The idea of trusting a man enough for sex before marriage is paralyzing to me, so they did a damn good job scaring this particular woman away from it. But they did more than that–they made me wary about every man out there, the “hidden jerks” or “incels” that just want sex and won’t disclose the truth about themselves.
But my prudish upbringing, combined with stories about cheating and hook-up culture everywhere I turn, really leaves me in the lurch. I have enough trouble navigating society and it’s norms, and am perpetually single and alone–a state I’m frustrated with and haven’t been able to change because all these hangups. I can’t bring myself to go out and meet people or date because I remember all these awful things I was taught as a kid.
I would like to date some day, but how can one date with a heap of fears and without trust?
It’s ironic because I would be hard pressed to call myself a Christian today. I’m not hung up on sinning like I was, or terrified of hell anymore (at least, not the Christian aspect of it). When the rapture didn’t come, I shrugged it off…I was on my last legs of Christian belief by then anyway. I’d rather be a decent person to people I meet, Christian or not.
It was decades ago when I last read those damned things, but I can’t help but think about them now. When I was reading the blog about atheism, I started thinking about the other lessons taught, and the whole “Christian persecution” complex that’s been going on the past decade and more. Some of the “infringements” on “Christian rights” have come straight out of those Chick Tracts, and usually hailed the beginning of the end of the world.
I wonder if, like I did as a naive child, some of these people are hankering for the end of the world and want to hurry the rapture along. I can’t understand the persecution idea, when the so-called Christians I know personally that spout about it the most are some of the most hateful, prejudiced people I’ve had the misfortune of meeting or being related to.
I might’ve been raised on those freaking Chick Tracts, but now I really wonder how many ways and in how many churches those same lessons that paralyzed me were being spoken of to the adults.

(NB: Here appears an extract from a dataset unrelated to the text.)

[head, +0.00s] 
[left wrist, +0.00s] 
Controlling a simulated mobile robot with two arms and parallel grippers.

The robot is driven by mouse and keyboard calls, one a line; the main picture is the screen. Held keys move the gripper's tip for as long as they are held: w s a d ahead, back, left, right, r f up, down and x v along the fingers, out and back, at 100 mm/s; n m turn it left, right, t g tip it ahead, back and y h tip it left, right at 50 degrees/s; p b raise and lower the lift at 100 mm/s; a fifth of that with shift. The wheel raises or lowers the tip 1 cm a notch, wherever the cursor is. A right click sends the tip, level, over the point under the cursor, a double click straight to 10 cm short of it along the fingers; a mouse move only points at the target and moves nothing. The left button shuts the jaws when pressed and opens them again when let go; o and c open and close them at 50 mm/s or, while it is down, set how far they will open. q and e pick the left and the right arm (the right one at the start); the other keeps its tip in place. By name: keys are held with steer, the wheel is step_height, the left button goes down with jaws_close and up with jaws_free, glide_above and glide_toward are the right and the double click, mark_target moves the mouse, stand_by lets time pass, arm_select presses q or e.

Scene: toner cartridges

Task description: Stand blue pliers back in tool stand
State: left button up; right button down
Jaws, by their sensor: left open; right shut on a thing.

I’ve been trying to achieve more self-awareness and take my time thinking about how the hell I ended up such a stuck ball of anxiety. I think some of those in-your-face Christian Fundamentalist lessons played a helluva part, largely through Chick Tracts and just being told to be a good girl, don’t make waves, don’t get greedy and ask for things or give people trouble.
Deep down, I think I’m still a child waiting for approval…but I don’t know what for. All I know is when I dared to think for myself (or tried to), the people I should’ve been able to confide in to help me tuned out. I wasn’t a good little girl anymore. I was a non-believer; and all I had to do was listen to the Word and believe it and everything would be fine.
I think it’s irrational to be afraid of being human, but I haven’t found a way around that yet. So I’ve wandered away from Christianity of my own volition. I can’t let it make me feel like a freak for having curiosity forever.